Messieurs, quant à la petite divergence d'opinion entre la section centrale et M. le ministre des finances, je crois que ce n'est pas là un objet qui doive longtemps nous séparer.
Il faut remarquer, messieurs, que sous le régime de la loi de 1849, la décharge ou la déduction accordée aux mélis a été réduite de 64 à 55 fr. et demi. Eh bien, messieurs, à moins que M. le ministre des finances ne nous donne des motifs pour démontrer qu'à cette époque la proportion entre la restitution pour les mélis et la restitution pour les sirops était inexacte ; qu'on avait accordé, dès l'origine, une trop forte décharge pour les sirops, ce qui ne paraît pas être, puisque l'exportation des sirops n'a pas été très grande alors, à moins que M. le ministre ne nous prouve cela, je pense qu'il faudra conserver à pen près la même proportion.
Maintenant je reconnais que la décharge sur les sirops doit être réduite, puisque la proportion a été rompue par l'abaissement de la décharge pour les mélis. Eh bien, prenez la moyenne de la restitution sur le sirop de cannes et sur le sirop de betteraves en partant de ce principe qui est assez conforme aux faits, qu'il entre à peu près trois parties de sucre de canne et une partie de sucre indigène soit dans la consommation, soit dans l'exportation. En procédant de la sorte vous arrivez à trouver que la décharge sur les mélis ayant été réduite de 64 à 55 1/2, vous devez fixer la décharge moyenne pour les sirops environ à 12 fr. 50.
Eh bien, messieurs, la section centrale vous propose 13 francs. Ce n'est pas la peine de s'opposer à ce chiffre ; la différence est très petite et, au fond, comme l'a dit l'honorable M. Osy, c'est une affaire de ménage entre les raffineurs, qui n'intéresse pas le trésor, le trésor n'en recevra ni plus ni moins. Ainsi, quoique je me sois abstenu sur ce point, en section centrale, je crois qu'on pourrait donner cette satisfaction à ceux qui y attachent de l'intérêt.
M. T'Kint de Naeyer. - Je ne puis partager la confiance de l'honorable baron Osy. La loi me semble destinée à imposer une lourde charge à l'industrie sucrière. Je crains bien que l'augmentation d'un million exigée immédiatement, sans transition, n'ait pour effet d'une part d'entraver l'exportation et de l'autre d'encombrer le marché intérieur. Ce résultat serait d'autant plus à craindre, si la Chambre repoussait l'amendement de la section centrale qui fixe la décharge pour les sirops à 13 fr. au lieu de 10. J'y reviendrai, s'il y a lieu, lorsque nous aborderons la discussion des articles.

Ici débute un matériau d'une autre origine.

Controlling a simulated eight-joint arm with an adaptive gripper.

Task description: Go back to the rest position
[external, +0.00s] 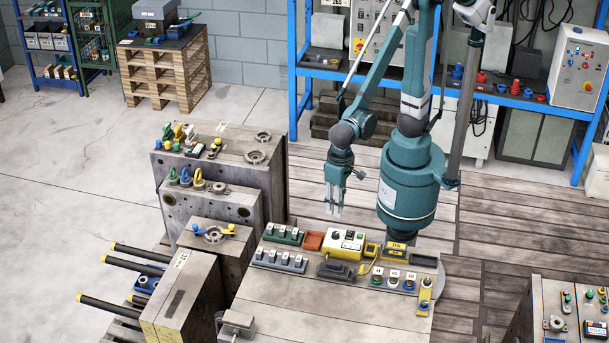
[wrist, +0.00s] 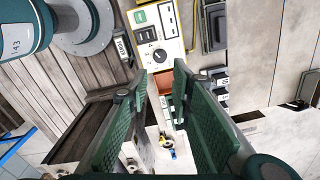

Messieurs, puisqu'on s'accorde généralement à considérer la loi comme une loi de transaction, je ne m'opposerai pas à ce que l'épreuve en soit faite, me réservant de voir ce qu'il conviendra de faire ultérieurement.
La question des sucres a le privilège d'occuper la législature pour ainsi dire, à chaque session. C'est uu triste privilège, il faut en convenir, car l’instabilité arrête tout progrès.
Il n'y a rien de plus déplorable en matière d'industrie et de commerce. L'honorable M. Sinave, qui veut une réforme radicale, semble avoir perdu de vue que des capitaux considérables ont été engagés dans l'industrie des sucres, sur la foi des principes qui ont prévalu depuis 30 ans et qui ont été sanctionnés à une immense majorité en 1846 et en 1849. On s'est arrêté à un système au moyen duquel il y a pour le trésor, recette certaine d'une somme déterminée et pour le commerce d'exportation, un avantage qui lui permet de donner une grande impulsion aux transactions. La loi a des effets fiscaux mais elle a en même temps des effets industriels et commerciaux.
On traite fort légèrement les sucres et on oublie qu'il s'agit d'un des grands éléments de notre commerce maritime, d'un mouvement d'affaires de plus de 60 millions de francs. N'est-ce rien d'occuper 600 navires, représentant 100,000 tonneaux et de figurer pour plus de 50 p. c. dans le tonnage général ?
Anéantir l'industrie des sucres, c'est supprimer la matière première du commerce maritime, c'est paralyser toutes nos exportations. Le sucre est la base des cargaisons d'entrée et de sortie. Son influence sur le fret est décisive ; en contribuant à l'abaisser, elle favorise toutes les autres industries.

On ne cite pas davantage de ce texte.